How can I prove for every $n \in \mathbb{N}$ $$\cos 1 +\cos2+\ldots +\cos n < 0.55$$
Any idea, any solution? Thanks!
EDIT
Can be solved this inequality with the help of integrals, because I met this exercise in the chapter entitled Integrals.
Thanks.
Call your sum $S(n)$. I'll use a trigonometric identity to turn $S(n)$ into a telescoping series and then find a good bound.
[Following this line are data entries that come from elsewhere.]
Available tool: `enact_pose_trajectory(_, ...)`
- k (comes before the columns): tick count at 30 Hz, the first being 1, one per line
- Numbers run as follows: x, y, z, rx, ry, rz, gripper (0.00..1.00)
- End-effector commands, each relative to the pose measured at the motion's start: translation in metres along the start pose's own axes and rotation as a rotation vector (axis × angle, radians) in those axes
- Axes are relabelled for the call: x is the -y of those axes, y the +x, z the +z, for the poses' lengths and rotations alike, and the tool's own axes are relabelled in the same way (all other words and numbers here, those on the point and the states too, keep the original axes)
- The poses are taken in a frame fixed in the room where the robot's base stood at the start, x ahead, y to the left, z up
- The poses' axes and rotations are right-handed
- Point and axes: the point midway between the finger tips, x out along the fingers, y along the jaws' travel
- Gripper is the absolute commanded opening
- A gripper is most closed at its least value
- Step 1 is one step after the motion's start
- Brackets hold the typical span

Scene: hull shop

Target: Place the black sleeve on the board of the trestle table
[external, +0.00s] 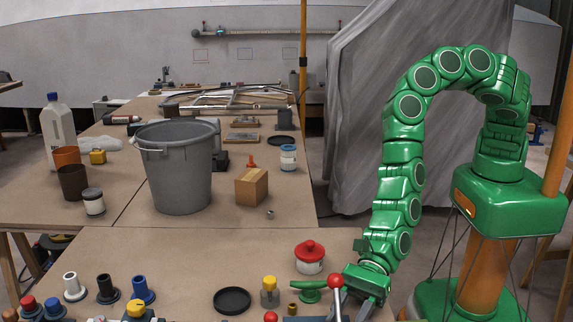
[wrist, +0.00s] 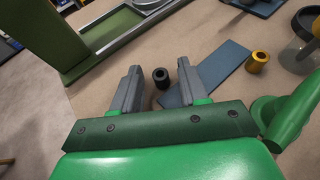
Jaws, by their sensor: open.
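The black sleeve (wrist: 161,77) is a short dark cylinder standing on the brown board (wrist: 205,35), seen in the wrist view between my finger lines. My gripper (wrist: 158,68) is open and empty, one finger on each side of the sleeve in the picture. I cannot tell its height above the board. In the external view my gripper (external: 364,290) is low over the right edge of the near brown board (external: 200,270). The sleeve cannot be made out there. A second brown board (external: 240,215) lies behind the near one.
A blue-grey plate (wrist: 213,72) lies beside the sleeve, with a brass sleeve (wrist: 257,61) beyond it. A red-lidded jar (external: 309,260), black dish (external: 232,301) and red-knobbed lever (external: 336,284) are near my gripper. A grey bucket (external: 180,185) stands on the far board.

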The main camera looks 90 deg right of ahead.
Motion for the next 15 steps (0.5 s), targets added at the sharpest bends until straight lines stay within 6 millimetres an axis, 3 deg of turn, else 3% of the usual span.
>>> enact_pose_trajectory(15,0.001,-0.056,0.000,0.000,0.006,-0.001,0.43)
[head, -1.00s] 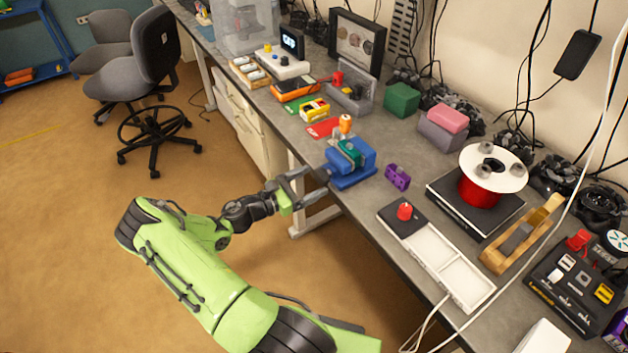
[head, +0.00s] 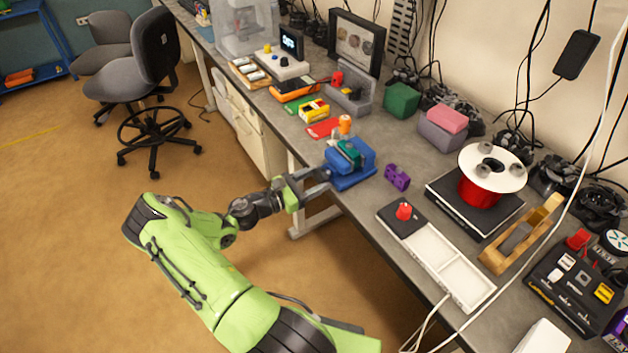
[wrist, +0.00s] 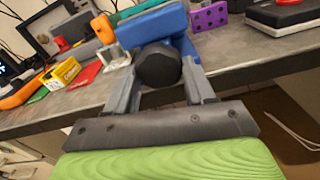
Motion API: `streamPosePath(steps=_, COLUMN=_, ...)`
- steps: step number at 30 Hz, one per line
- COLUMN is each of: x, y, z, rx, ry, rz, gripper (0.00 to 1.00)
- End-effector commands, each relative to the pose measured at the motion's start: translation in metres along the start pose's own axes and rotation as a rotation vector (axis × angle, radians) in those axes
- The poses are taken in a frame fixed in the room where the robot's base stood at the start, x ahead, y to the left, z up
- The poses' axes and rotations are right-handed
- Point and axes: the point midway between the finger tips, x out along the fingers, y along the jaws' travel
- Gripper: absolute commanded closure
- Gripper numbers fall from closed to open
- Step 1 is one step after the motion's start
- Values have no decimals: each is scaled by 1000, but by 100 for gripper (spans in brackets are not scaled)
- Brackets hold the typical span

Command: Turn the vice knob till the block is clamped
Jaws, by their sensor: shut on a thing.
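The blue vice (head: 352,178) stands at the front edge of the bench; it also shows in the wrist view (wrist: 155,28). A teal block (head: 350,152) sits between its jaws in the head view; whether the jaws press on it I cannot tell. The dark, many-sided knob (wrist: 158,67) faces me on the vice's front in the wrist view. My gripper (head: 322,180) reaches the knob from the front-left, and its fingers (wrist: 158,84) are shut on the knob, one on each side. In the head view the fingers hide the knob.
A purple perforated piece (head: 397,177) lies right of the vice. An orange-topped object (head: 345,124) stands close behind it, near a red card (head: 323,128). A white tray (head: 445,262) lies further right. The floor before the bench is clear.

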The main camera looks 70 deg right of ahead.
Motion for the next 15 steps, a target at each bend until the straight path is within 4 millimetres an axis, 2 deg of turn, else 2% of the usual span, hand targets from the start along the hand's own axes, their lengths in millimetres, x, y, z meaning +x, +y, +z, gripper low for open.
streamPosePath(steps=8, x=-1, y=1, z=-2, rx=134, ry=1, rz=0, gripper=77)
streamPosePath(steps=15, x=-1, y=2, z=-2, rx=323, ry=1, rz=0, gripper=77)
Using the identity $2\sin A \cos B = \sin(A+B)-\sin(A-B)$, we see that \begin{align} 2\sin(1/2)S(n) &= 2\sin(1/2)\cos1 + 2\sin(1/2)\cos2 + \cdots + 2\sin(1/2)\cos n \\ &= (\sin(3/2)-\sin(1/2))+(\sin(5/2)-\sin(3/2)) + \cdots + (\sin(n+1/2)-\sin(n-1/2))\\ &= \sin(n+1/2)-\sin(1/2). \end{align} Then $$S(n)=\frac{\sin(n+1/2)-\sin(1/2)}{2\sin(1/2)} =\frac{\sin(n+1/2)}{2\sin(1/2)}-\frac{1}{2}.$$ Since $\sin(n+1/2)<1$, we have $$S(n) < \frac{1}{2\sin(1/2)} - \frac{1}{2}=0.5429\ldots<0.55.$$
Since you asked for ideas, note that $e^{i\theta}=cos \theta + i \sin \theta$, so your sum is the real part of the geometric sum $$e^i+e^{2i}+\dots e^{ni}=\frac {e^{(n+1)i}-e^i}{e^i-1}$$
PS I've just followed David Mitra's comment - and this idea is more fully expanded in some of those answers. Worth working through once for yourself, though.